Lars Jensen, principal at Vespucci Maritime based in Copenhagen, Denmark, says there is a shift of some East and Gulf Coast cargoes going back to the U.S. West Coast.
Jensen spoke to AJOT at the TPM conference taking place at Long Beach, California produced by S&P Global.
The added factor has been delays at the Panama Canal due to low water related to prolonged drought and attacks against shipping accessing the Suez Canal.
Jensen noted that the Red Sea crisis is causing carriers to avoid the Suez Canal and sail around the African continent which has boosted ocean carrier revenues and prevented the idling of vessels. Once the Suez Canal reopens, there will be a decline in carrier revenues.
Shifting Box Volumes Back To West Coast
Jensen explained: “If you look back to November last year before the Suez Canal disruptions, you already had some of the Asia to U.S East Coast services through Panama, being switched to Suez due [to] low waters in Panama. That added about a week of extra transit time to do that … Going around Africa only adds four to five days but that's four to five days on top of that additional week… It does give an advantage going through the West Coast, but it comes on top of the other factors that were shifted to West Coast anyhow. You had a lot of cargo that naturally belongs to the West Coast that had shifted to the East Coast because of all the congestion issues that was going to shift back … Now you have the concern over the ILA labor negotiations, which on its own would also prompt a shift over to the West Coast…So, the whole Panama situation where you then go to Suez and now around Africa is just one more element on top of the other ones.”
Panama Canal Prospect
The low water problems hindering transits “are going to last at least until summer. You're now getting into the dry season. So, they're not going to get any more water now. I mean, under normal seasonal variations, you reach the low point in May. So, this is just going to get worse. That's predictable. Whether it will then pick up again, that depends on whether the El Nino weather phenomenon stops. Usually [El Nino] lasts one, two or three years. We're now into year two.

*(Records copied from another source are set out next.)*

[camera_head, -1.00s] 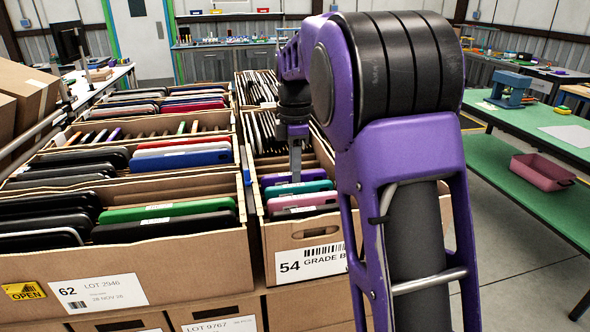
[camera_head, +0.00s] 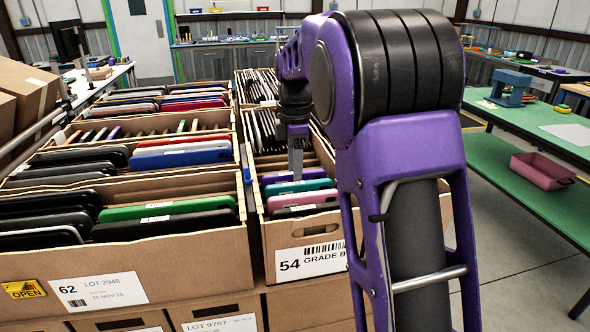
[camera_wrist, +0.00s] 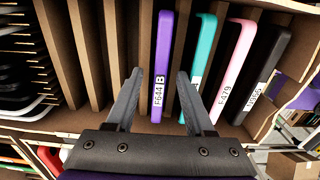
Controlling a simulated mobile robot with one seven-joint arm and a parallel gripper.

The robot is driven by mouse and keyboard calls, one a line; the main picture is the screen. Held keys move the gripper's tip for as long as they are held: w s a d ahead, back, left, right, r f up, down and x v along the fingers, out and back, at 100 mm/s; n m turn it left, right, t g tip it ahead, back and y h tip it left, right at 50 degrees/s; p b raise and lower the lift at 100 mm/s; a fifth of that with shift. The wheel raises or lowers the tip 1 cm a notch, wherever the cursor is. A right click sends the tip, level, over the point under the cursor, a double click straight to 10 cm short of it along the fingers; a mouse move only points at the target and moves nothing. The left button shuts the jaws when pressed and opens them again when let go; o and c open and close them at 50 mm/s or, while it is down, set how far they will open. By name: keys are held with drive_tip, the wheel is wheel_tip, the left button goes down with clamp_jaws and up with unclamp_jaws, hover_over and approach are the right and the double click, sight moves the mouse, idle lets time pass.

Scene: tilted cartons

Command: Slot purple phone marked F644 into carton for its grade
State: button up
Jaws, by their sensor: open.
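The purple phone (camera_wrist: 162,65), labelled F644 and B, stands upright in a slot between cardboard dividers in the wrist view. In the head view the purple phone (camera_head: 280,178) is in the carton labelled 54 GRADE B (camera_head: 272,240), behind the teal one. My gripper (camera_wrist: 159,76) is open, with one finger on each side of the phone's line in the wrist view. I cannot tell how far the fingertips are above it. In the head view my gripper (camera_head: 296,172) points down at the phone's slot, partly covering the phone.
A teal phone (camera_wrist: 204,45), a pink phone (camera_wrist: 236,65) and a dark phone (camera_wrist: 265,65) fill slots to the right. Empty slots lie to the left. Carton 62 (camera_head: 180,258) adjoins on the left. My arm hides the right side.

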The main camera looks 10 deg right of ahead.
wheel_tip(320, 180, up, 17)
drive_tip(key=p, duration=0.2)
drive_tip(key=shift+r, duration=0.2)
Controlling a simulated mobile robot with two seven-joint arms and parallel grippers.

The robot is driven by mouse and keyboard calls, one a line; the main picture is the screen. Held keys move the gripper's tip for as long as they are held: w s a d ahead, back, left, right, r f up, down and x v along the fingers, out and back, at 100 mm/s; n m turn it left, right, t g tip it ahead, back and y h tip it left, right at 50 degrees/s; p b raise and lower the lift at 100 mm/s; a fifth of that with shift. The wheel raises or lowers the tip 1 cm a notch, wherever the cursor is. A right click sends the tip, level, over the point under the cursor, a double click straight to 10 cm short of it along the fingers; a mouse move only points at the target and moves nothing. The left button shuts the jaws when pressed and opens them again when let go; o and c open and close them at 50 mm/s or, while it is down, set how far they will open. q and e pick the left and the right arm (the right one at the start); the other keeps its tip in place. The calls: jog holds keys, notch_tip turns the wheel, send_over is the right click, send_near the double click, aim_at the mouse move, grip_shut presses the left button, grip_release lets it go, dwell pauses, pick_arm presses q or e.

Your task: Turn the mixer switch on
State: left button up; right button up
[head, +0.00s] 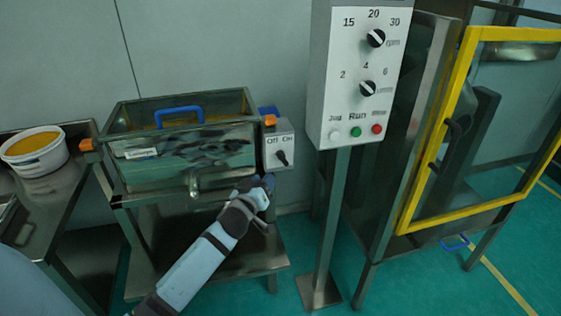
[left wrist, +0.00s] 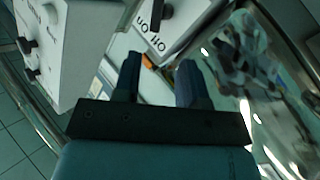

Nobody knows whether it's going be one, two or three years. If it goes away, then situations should be normalized towards the end of the year or it’s going to get worse.”
Red Sea Conflict Benefits Ocean Carriers
Jensen said for the ocean carriers “the Red Sea conflict is a blessing in disguise. I mean, most of them were heavily loss making in Q4 because of overcapacity and plummeting rates. And had it not been for the Red Sea, they would be even more loss making here in Q1. My baseline assumption before the Red Sea crisis would be freight rates would bottom out here in late Q1, early Q2, which would then cause the carriers eventually to idle vessels just like you saw during the financial crisis to stabilize the market …. Now, of course, that's not happening. Every ship that can sail is needed. We have enough to go around Africa, but only just, and that's of course why now the carriers are going to be more profitable again here in Q1. That also means as long as we go around Africa, that helps the carriers because it means all vessels are utilized. The moment we go back to Suez, spot rates are going to go into free fall very rapidly.”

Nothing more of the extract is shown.